EXERCISE PROMPT:
Return the listing below unchanged, minus its pictures.
----- DATA SHOWN
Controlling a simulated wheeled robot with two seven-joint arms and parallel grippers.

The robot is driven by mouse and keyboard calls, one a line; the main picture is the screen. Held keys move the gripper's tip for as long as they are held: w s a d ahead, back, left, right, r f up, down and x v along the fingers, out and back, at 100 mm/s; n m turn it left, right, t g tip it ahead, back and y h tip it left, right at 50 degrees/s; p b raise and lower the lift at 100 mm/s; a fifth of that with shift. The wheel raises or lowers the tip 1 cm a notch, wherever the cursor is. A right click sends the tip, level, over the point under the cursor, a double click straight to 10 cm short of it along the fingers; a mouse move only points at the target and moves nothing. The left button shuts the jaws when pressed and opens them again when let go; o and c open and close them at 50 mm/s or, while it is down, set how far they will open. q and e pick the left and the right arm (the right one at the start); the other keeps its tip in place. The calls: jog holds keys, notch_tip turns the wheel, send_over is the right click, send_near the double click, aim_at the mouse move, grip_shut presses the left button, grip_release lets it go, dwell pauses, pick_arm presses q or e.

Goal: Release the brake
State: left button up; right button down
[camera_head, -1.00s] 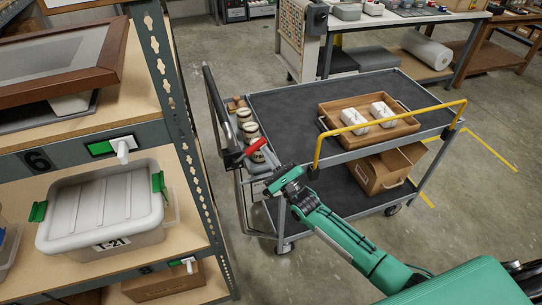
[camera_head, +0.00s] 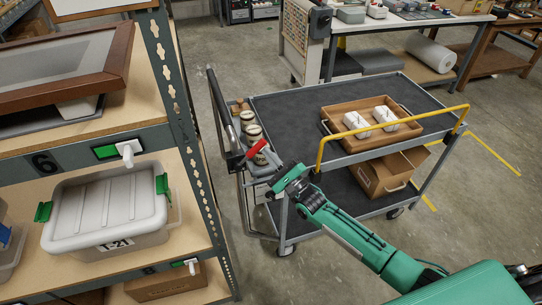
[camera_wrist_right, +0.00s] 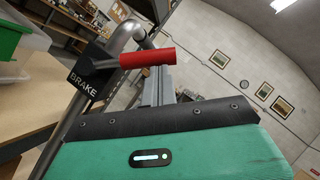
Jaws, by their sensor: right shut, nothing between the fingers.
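The brake lever has a red handle (camera_head: 257,149) on the cart's push-handle side in the head view. In the right wrist view the red handle (camera_wrist_right: 147,57) runs sideways from a dark block marked BRAKE (camera_wrist_right: 86,72). My right gripper (camera_head: 271,161) is shut and empty, with its fingertips close beside the handle. In the wrist view its grey fingers (camera_wrist_right: 159,84) reach up to the handle's underside near its right part. I cannot tell whether they touch it. My left gripper is not in view.
The grey cart (camera_head: 280,101) carries a wooden tray (camera_head: 387,141) with white objects, and several jars by its handle. A yellow rail (camera_head: 385,131) runs along its near right edge. Shelving with a lidded bin (camera_head: 107,209) stands close on the left. Floor is free in front.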

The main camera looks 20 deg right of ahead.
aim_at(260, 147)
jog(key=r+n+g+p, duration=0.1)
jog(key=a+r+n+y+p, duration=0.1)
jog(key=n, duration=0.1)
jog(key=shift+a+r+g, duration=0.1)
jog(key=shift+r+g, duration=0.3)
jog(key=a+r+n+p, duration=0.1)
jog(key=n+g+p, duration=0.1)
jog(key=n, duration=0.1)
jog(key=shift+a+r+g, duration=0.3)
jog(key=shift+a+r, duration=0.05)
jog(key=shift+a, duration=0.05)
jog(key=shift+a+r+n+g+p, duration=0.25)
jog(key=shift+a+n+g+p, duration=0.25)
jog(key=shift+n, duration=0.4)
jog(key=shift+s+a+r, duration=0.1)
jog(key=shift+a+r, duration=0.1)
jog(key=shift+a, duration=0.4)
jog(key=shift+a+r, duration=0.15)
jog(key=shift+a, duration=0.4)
----------
ANSWER TO THE EXERCISE:
Controlling a simulated wheeled robot with two seven-joint arms and parallel grippers.

The robot is driven by mouse and keyboard calls, one a line; the main picture is the screen. Held keys move the gripper's tip for as long as they are held: w s a d ahead, back, left, right, r f up, down and x v along the fingers, out and back, at 100 mm/s; n m turn it left, right, t g tip it ahead, back and y h tip it left, right at 50 degrees/s; p b raise and lower the lift at 100 mm/s; a fifth of that with shift. The wheel raises or lowers the tip 1 cm a notch, wherever the cursor is. A right click sends the tip, level, over the point under the cursor, a double click straight to 10 cm short of it along the fingers; a mouse move only points at the target and moves nothing. The left button shuts the jaws when pressed and opens them again when let go; o and c open and close them at 50 mm/s or, while it is down, set how far they will open. q and e pick the left and the right arm (the right one at the start); the other keeps its tip in place. The calls: jog holds keys, notch_tip turns the wheel, send_over is the right click, send_near the double click, aim_at the mouse move, grip_shut presses the left button, grip_release lets it go, dwell pauses, pick_arm presses q or e.

Goal: Release the brake
State: left button up; right button down
[camera_head, -1.00s] 
[camera_head, +0.00s] 
[camera_wrist_right, +0.00s] 
Jaws, by their sensor: right shut, nothing between the fingers.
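The brake lever has a red handle (camera_head: 257,149) on the cart's push-handle side in the head view. In the right wrist view the red handle (camera_wrist_right: 147,57) runs sideways from a dark block marked BRAKE (camera_wrist_right: 86,72). My right gripper (camera_head: 271,161) is shut and empty, with its fingertips close beside the handle. In the wrist view its grey fingers (camera_wrist_right: 159,84) reach up to the handle's underside near its right part. I cannot tell whether they touch it. My left gripper is not in view.
The grey cart (camera_head: 280,101) carries a wooden tray (camera_head: 387,141) with white objects, and several jars by its handle. A yellow rail (camera_head: 385,131) runs along its near right edge. Shelving with a lidded bin (camera_head: 107,209) stands close on the left. Floor is free in front.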

The main camera looks 20 deg right of ahead.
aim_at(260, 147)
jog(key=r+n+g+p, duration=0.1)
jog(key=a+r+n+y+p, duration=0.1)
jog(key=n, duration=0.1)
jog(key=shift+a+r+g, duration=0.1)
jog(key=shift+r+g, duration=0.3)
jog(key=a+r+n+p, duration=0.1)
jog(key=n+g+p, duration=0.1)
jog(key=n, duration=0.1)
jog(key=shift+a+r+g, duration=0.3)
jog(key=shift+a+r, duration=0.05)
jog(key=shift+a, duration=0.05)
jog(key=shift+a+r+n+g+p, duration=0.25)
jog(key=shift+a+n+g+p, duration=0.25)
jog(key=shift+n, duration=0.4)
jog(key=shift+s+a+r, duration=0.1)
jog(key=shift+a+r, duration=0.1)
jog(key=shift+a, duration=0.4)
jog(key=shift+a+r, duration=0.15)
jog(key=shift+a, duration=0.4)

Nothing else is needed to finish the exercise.